## [WHAT TO DO]
Transcribe exactly the lines from the one containing "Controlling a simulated" through the one containing "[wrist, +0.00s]", both included, and leave out any pictures.

(Robot task records)
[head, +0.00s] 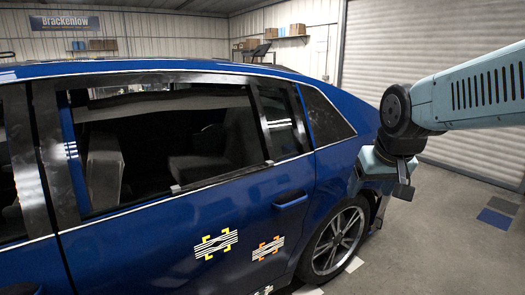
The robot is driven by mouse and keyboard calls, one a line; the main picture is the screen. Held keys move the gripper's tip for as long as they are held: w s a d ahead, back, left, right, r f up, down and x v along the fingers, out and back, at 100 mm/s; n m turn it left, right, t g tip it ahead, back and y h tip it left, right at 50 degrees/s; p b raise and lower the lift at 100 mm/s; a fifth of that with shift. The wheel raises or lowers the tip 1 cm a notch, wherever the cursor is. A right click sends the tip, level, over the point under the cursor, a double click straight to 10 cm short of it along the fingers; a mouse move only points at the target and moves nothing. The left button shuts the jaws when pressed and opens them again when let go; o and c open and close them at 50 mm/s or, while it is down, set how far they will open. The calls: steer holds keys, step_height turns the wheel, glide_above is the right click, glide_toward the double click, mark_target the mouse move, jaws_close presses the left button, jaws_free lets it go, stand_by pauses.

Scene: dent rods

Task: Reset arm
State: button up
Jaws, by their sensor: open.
---
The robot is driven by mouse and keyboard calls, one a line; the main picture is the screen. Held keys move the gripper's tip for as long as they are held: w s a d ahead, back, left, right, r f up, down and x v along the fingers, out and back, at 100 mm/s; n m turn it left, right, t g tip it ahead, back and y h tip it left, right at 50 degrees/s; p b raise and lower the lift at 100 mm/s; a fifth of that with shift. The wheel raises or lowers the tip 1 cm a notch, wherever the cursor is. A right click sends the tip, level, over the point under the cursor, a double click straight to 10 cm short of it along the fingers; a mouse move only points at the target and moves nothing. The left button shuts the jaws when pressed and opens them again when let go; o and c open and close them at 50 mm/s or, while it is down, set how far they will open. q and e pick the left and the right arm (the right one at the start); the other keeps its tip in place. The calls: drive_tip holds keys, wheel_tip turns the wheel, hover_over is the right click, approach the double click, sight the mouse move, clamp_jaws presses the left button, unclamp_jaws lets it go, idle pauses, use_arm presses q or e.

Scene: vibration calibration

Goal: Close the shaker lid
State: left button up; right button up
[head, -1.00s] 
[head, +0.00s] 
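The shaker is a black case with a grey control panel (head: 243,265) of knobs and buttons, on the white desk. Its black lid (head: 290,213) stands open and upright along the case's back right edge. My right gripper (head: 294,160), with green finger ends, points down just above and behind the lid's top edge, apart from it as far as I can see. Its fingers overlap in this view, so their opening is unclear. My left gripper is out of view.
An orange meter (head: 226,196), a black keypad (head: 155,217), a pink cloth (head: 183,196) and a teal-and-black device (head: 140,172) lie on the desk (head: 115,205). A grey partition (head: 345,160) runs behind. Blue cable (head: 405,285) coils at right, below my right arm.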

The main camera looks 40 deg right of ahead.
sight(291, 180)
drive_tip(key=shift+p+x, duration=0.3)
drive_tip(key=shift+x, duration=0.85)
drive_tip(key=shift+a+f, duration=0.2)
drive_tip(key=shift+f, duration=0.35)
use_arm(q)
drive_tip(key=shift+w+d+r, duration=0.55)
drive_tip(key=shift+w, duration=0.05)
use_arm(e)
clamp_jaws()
* * *
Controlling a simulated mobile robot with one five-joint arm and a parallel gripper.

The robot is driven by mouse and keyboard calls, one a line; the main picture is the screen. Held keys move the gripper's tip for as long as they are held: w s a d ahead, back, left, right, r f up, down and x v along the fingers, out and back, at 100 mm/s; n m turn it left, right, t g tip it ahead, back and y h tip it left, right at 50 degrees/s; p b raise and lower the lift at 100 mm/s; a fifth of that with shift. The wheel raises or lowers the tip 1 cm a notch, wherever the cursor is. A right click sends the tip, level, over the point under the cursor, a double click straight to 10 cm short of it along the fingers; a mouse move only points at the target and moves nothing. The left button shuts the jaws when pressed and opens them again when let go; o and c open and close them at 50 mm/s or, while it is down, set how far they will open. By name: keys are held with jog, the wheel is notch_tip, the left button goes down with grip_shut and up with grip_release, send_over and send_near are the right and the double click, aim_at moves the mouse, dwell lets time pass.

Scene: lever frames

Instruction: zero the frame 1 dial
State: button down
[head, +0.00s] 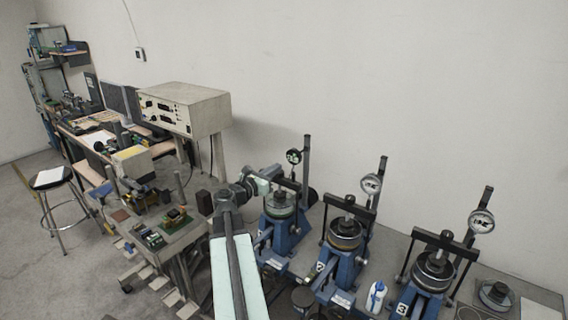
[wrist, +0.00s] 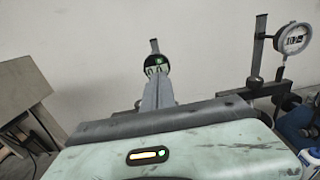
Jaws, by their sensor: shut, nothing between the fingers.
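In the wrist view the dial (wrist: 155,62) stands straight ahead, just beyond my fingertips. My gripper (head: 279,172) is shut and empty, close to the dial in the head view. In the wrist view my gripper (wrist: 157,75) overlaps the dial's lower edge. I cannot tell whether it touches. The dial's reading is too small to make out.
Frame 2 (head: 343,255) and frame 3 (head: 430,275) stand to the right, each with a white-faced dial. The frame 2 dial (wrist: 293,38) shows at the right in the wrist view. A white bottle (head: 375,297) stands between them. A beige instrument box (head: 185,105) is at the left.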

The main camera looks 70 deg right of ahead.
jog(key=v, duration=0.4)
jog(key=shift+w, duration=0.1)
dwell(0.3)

## [PROBLEM SOLUTION]
Controlling a simulated mobile robot with one five-joint arm and a parallel gripper.

The robot is driven by mouse and keyboard calls, one a line; the main picture is the screen. Held keys move the gripper's tip for as long as they are held: w s a d ahead, back, left, right, r f up, down and x v along the fingers, out and back, at 100 mm/s; n m turn it left, right, t g tip it ahead, back and y h tip it left, right at 50 degrees/s; p b raise and lower the lift at 100 mm/s; a fifth of that with shift. The wheel raises or lowers the tip 1 cm a notch, wherever the cursor is. A right click sends the tip, level, over the point under the cursor, a double click straight to 10 cm short of it along the fingers; a mouse move only points at the target and moves nothing. The left button shuts the jaws when pressed and opens them again when let go; o and c open and close them at 50 mm/s or, while it is down, set how far they will open. By name: keys are held with jog, the wheel is notch_tip, the left button goes down with grip_shut and up with grip_release, send_over and send_near are the right and the double click, aim_at moves the mouse, dwell lets time pass.

Scene: lever frames

Instruction: zero the frame 1 dial
State: button down
[head, +0.00s] 
[wrist, +0.00s] 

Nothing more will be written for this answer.